Go through the material below and copy all lines with "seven".
* * *
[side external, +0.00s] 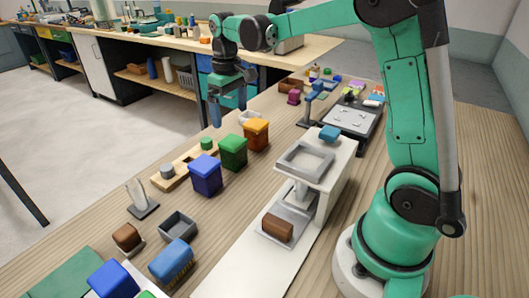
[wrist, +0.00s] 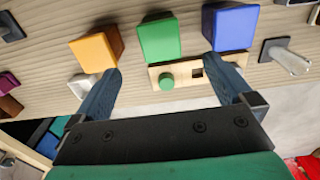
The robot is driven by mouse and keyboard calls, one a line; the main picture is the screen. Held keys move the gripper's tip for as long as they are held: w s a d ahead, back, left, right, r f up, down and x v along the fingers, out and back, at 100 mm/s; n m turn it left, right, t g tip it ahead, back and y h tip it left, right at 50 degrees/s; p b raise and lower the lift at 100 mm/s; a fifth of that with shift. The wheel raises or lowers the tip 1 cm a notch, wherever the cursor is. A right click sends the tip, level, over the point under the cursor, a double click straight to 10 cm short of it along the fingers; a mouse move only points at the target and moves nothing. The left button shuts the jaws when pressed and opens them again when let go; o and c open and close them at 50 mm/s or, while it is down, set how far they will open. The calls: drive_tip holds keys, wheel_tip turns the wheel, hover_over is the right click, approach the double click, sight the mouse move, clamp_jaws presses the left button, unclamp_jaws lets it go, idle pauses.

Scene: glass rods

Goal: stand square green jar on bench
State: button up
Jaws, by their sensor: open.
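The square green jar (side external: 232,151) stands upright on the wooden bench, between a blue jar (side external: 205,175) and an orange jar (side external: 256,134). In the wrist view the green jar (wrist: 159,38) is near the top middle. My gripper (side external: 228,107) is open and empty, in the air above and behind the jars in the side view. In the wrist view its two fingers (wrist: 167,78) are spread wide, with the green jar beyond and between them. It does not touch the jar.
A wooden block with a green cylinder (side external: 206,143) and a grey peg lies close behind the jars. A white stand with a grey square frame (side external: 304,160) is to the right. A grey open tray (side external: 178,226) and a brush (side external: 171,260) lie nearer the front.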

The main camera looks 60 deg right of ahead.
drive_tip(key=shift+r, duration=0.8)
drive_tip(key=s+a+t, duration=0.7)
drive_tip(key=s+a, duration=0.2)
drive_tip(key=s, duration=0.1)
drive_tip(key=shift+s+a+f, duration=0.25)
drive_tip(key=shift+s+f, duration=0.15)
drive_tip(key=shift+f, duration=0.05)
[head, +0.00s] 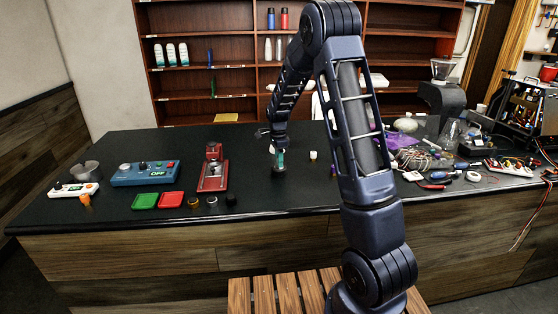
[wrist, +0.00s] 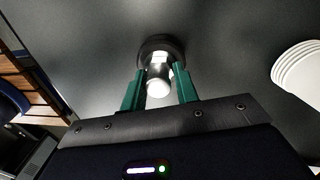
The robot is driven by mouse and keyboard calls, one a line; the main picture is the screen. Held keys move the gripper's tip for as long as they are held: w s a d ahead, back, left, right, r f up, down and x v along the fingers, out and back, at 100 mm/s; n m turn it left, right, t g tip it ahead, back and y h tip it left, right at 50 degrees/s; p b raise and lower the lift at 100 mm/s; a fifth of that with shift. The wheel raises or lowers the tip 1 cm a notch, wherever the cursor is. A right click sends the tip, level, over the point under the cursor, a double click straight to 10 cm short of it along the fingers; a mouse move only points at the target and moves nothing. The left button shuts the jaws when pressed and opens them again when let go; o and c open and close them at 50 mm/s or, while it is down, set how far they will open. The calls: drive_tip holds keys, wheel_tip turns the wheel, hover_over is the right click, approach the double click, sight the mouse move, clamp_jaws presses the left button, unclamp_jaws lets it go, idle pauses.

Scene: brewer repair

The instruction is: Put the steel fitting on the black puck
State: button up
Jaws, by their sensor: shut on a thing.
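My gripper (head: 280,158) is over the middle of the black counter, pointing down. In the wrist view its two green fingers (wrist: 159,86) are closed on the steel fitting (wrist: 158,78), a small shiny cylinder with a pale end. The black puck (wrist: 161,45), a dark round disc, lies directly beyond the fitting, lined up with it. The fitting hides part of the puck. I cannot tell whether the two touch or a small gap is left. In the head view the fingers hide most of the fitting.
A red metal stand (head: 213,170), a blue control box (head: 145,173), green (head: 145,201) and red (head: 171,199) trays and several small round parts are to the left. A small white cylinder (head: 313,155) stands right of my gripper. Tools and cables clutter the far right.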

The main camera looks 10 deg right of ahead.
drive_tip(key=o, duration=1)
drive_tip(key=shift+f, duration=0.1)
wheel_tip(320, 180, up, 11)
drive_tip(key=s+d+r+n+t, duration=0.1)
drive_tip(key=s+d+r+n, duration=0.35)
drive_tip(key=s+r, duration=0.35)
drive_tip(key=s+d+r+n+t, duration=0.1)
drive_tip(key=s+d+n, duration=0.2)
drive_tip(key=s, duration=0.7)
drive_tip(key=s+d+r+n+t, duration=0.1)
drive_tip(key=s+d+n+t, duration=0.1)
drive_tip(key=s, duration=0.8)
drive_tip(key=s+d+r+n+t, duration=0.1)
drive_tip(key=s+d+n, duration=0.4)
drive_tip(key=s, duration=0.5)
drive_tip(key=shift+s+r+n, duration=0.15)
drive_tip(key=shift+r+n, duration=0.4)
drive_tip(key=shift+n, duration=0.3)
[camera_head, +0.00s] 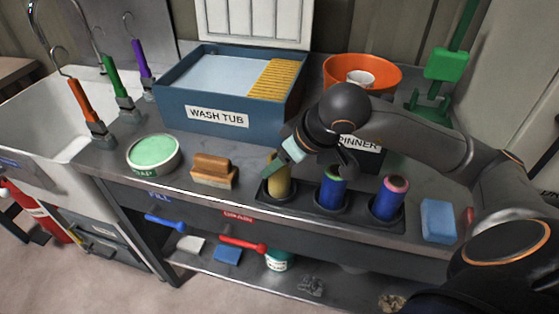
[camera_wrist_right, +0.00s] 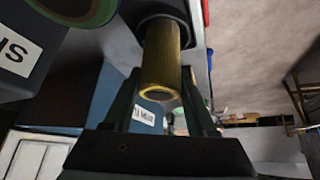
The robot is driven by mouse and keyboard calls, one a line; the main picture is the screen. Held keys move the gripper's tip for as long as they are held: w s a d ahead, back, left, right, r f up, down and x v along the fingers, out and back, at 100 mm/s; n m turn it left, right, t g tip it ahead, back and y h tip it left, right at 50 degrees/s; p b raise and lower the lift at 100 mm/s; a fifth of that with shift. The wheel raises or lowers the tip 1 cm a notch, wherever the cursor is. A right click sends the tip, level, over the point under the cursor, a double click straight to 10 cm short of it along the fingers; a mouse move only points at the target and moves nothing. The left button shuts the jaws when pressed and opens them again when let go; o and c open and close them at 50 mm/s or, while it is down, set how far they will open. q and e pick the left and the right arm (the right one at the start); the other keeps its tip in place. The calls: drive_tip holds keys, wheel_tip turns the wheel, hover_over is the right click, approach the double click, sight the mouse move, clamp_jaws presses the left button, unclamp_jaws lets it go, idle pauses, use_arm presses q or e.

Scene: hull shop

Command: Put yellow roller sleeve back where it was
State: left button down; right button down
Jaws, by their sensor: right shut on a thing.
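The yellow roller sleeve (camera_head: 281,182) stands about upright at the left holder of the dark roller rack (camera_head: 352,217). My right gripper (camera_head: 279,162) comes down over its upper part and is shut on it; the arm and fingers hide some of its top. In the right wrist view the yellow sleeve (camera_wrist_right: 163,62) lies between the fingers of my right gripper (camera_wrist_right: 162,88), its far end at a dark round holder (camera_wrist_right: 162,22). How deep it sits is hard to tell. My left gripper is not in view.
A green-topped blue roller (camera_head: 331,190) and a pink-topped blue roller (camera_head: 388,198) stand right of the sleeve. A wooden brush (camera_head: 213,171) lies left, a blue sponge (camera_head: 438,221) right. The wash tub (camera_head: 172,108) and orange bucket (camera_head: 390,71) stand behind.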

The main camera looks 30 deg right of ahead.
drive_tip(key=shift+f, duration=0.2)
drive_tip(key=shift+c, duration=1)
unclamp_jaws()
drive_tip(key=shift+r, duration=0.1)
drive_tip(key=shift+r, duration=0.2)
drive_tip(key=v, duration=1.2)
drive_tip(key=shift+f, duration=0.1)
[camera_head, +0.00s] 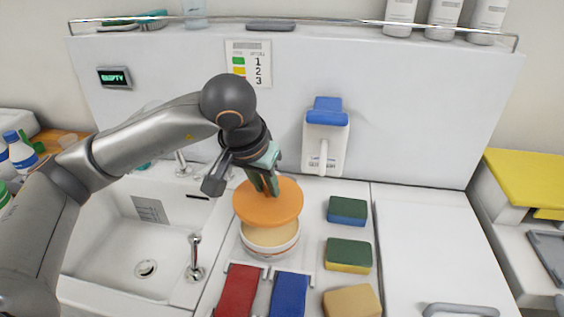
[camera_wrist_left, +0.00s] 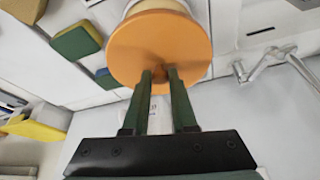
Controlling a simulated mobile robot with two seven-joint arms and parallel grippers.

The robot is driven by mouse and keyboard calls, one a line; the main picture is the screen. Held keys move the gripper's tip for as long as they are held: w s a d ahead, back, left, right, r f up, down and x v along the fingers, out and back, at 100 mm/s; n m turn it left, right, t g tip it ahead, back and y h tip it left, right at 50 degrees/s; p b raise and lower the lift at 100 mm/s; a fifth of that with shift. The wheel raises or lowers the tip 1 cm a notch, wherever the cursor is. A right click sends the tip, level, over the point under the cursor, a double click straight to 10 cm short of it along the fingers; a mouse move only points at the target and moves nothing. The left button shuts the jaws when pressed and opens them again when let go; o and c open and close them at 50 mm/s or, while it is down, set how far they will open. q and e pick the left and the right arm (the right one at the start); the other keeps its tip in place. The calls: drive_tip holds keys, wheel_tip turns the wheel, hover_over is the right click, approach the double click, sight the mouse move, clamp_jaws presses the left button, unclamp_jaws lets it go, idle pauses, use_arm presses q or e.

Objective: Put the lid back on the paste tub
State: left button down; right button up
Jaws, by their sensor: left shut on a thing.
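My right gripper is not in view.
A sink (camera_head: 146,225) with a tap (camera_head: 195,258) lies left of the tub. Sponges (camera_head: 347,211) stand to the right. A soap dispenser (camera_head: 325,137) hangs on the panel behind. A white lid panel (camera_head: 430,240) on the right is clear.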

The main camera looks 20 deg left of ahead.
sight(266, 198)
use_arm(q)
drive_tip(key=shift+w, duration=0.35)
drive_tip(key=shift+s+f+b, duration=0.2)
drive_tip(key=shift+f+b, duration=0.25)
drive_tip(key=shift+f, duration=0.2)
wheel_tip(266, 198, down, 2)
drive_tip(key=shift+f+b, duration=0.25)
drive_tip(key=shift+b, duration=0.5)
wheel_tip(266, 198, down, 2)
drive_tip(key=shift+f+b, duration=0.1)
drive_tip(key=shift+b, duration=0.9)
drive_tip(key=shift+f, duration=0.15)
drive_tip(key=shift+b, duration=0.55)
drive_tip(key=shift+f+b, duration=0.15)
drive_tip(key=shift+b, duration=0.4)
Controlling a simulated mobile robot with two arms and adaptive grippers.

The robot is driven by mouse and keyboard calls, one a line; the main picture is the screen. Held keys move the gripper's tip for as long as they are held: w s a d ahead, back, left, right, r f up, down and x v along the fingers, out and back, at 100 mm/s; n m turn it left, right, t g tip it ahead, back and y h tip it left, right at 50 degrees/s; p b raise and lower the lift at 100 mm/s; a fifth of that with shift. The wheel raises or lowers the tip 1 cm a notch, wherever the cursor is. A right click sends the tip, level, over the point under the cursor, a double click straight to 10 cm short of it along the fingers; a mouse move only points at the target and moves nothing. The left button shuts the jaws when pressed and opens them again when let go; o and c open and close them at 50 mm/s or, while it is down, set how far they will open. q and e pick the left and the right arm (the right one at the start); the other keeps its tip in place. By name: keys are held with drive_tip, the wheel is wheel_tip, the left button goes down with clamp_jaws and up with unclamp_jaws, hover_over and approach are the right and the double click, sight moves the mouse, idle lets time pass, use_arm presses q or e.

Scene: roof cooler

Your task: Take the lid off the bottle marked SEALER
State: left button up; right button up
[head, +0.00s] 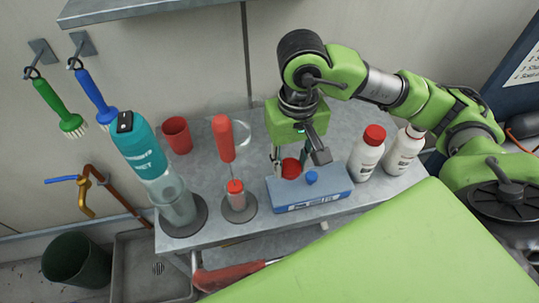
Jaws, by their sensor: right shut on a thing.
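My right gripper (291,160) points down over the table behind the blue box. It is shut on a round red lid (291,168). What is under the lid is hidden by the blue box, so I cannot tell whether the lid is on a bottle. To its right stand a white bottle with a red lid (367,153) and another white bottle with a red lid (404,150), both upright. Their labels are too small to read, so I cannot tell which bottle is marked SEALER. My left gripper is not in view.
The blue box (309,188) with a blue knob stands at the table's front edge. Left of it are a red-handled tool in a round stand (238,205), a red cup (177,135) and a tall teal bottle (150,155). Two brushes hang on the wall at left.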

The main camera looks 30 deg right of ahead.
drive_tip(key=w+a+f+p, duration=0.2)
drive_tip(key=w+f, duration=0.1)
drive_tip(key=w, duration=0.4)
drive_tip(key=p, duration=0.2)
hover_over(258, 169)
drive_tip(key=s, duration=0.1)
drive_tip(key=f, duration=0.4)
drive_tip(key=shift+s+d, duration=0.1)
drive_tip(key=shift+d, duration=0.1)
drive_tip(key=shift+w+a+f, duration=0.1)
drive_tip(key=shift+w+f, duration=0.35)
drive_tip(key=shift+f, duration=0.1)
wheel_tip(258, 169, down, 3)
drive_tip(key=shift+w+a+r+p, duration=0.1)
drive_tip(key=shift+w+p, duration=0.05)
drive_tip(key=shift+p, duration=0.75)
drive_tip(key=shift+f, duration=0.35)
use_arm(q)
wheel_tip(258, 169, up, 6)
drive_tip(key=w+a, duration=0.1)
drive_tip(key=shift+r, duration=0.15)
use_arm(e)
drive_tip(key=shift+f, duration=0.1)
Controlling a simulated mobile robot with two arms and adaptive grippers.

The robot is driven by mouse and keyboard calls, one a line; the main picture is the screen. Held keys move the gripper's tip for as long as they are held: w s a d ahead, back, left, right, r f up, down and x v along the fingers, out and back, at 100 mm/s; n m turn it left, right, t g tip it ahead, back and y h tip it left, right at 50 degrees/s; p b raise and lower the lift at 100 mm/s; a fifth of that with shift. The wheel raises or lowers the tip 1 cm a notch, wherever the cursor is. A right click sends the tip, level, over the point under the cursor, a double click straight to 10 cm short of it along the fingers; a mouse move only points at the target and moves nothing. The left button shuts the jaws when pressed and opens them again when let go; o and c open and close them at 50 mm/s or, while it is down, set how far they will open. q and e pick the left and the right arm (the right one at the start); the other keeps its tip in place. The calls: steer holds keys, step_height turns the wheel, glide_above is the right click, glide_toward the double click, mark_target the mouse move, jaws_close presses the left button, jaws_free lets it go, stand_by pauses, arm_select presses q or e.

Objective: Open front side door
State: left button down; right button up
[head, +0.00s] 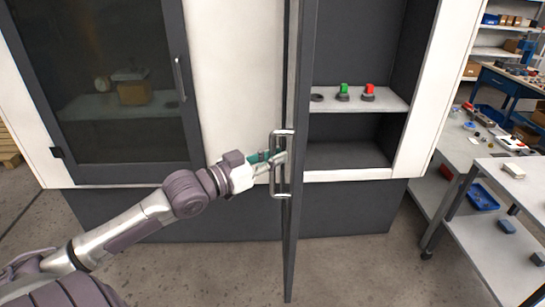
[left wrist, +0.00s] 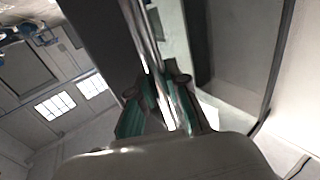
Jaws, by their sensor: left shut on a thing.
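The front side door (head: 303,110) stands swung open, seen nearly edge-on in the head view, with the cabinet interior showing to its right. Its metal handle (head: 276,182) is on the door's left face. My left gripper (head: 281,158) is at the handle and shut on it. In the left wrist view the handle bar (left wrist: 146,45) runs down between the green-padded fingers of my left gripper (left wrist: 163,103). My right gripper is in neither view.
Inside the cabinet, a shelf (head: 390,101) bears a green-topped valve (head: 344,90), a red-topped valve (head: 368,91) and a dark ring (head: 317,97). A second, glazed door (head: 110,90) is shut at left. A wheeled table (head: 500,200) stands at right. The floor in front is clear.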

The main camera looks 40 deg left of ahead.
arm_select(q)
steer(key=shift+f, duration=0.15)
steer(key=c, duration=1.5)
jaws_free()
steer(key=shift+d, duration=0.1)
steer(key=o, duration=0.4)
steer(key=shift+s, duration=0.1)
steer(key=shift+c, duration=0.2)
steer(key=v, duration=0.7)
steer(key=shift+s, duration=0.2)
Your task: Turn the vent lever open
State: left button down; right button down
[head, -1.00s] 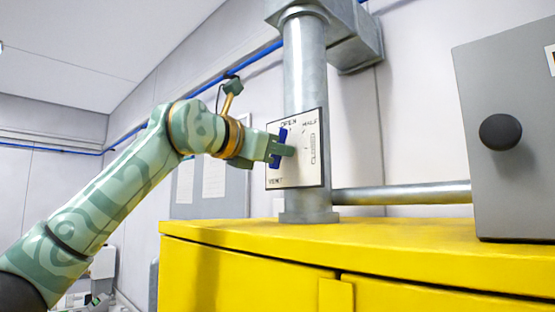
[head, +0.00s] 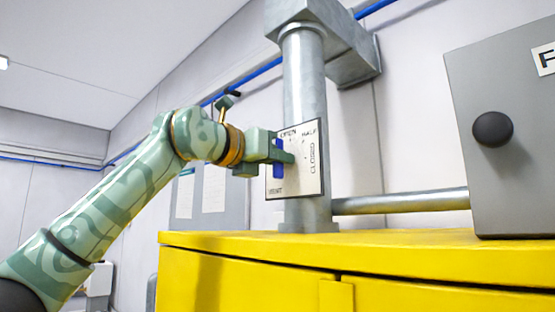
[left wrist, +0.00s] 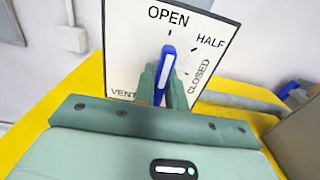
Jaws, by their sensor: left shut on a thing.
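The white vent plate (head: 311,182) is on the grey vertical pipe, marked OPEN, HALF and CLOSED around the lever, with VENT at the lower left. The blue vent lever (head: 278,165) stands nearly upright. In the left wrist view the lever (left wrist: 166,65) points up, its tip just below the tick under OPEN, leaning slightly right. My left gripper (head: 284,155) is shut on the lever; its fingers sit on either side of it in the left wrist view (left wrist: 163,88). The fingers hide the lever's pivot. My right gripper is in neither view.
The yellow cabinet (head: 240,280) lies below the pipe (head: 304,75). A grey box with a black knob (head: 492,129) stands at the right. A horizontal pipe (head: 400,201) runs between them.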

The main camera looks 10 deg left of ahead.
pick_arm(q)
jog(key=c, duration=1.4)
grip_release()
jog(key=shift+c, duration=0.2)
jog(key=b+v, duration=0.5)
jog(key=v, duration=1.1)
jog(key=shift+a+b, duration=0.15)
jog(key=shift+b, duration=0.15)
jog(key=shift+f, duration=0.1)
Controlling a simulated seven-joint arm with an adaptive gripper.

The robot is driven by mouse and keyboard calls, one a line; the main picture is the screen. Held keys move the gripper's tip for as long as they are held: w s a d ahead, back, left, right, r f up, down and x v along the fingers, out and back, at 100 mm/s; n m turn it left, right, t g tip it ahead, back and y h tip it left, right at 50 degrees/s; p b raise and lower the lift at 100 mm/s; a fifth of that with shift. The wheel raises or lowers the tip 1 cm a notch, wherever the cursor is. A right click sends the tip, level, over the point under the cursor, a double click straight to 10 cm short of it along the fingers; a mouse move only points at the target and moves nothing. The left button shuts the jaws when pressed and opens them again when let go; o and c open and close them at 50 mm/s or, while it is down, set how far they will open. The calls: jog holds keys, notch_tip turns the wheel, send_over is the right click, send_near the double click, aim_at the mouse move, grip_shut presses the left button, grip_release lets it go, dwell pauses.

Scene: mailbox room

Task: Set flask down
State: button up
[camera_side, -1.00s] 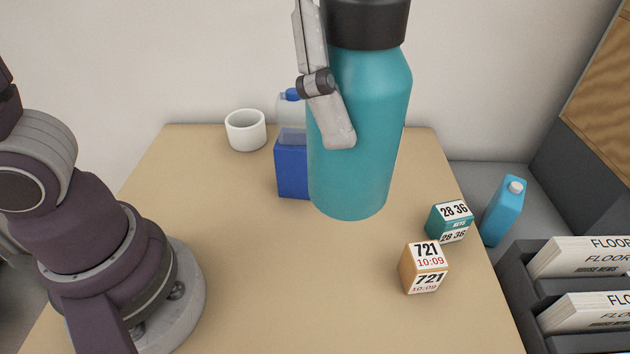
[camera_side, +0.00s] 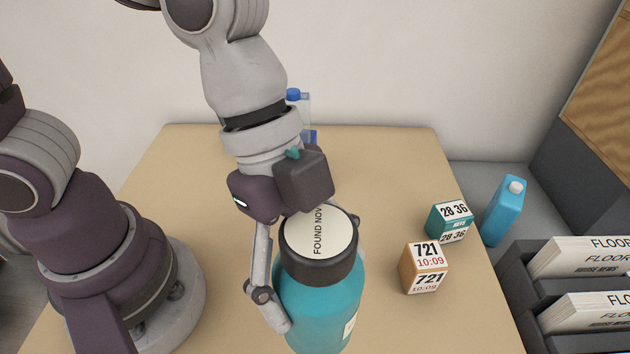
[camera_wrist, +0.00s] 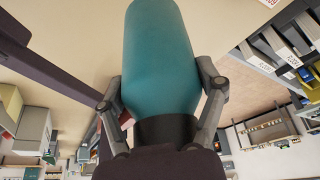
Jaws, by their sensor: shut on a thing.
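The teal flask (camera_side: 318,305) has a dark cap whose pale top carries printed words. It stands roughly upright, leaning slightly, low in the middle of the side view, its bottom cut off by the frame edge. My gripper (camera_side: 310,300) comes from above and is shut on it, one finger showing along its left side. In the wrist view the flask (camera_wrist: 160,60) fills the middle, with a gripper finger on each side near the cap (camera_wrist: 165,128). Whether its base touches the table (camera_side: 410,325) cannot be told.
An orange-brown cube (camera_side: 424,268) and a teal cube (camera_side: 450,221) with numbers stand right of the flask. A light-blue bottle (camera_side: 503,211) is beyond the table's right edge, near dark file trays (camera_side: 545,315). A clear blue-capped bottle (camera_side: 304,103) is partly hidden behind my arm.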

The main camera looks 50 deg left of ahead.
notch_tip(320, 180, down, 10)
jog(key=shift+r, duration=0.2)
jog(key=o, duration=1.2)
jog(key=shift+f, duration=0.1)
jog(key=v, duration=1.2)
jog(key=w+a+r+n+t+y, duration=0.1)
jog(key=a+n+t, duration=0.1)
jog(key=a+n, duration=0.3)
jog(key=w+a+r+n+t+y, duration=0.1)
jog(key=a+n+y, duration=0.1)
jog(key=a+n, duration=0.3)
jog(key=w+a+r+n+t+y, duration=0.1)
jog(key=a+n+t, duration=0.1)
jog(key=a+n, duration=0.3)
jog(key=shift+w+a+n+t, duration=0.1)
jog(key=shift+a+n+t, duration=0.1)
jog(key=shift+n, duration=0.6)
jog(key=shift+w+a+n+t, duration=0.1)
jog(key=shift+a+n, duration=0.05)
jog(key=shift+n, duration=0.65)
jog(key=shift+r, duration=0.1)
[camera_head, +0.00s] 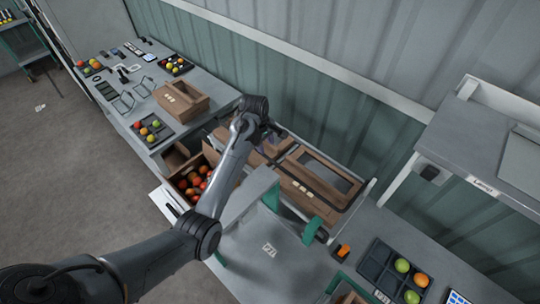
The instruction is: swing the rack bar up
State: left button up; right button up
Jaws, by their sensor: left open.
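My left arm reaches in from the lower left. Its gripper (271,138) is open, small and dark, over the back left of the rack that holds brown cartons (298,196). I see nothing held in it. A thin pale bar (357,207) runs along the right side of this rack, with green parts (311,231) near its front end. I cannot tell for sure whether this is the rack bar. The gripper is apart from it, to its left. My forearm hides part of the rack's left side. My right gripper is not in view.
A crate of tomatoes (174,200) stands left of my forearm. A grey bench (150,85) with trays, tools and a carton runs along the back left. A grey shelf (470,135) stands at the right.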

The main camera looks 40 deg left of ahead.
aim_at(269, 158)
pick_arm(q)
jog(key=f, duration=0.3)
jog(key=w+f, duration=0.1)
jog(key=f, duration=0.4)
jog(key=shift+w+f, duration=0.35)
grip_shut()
* * *
▶ **TASK SOLUTION**
Controlling a simulated mobile robot with two seven-joint arms and parallel grippers.
Controlling a simulated seven-joint arm with an adaptive gripper.

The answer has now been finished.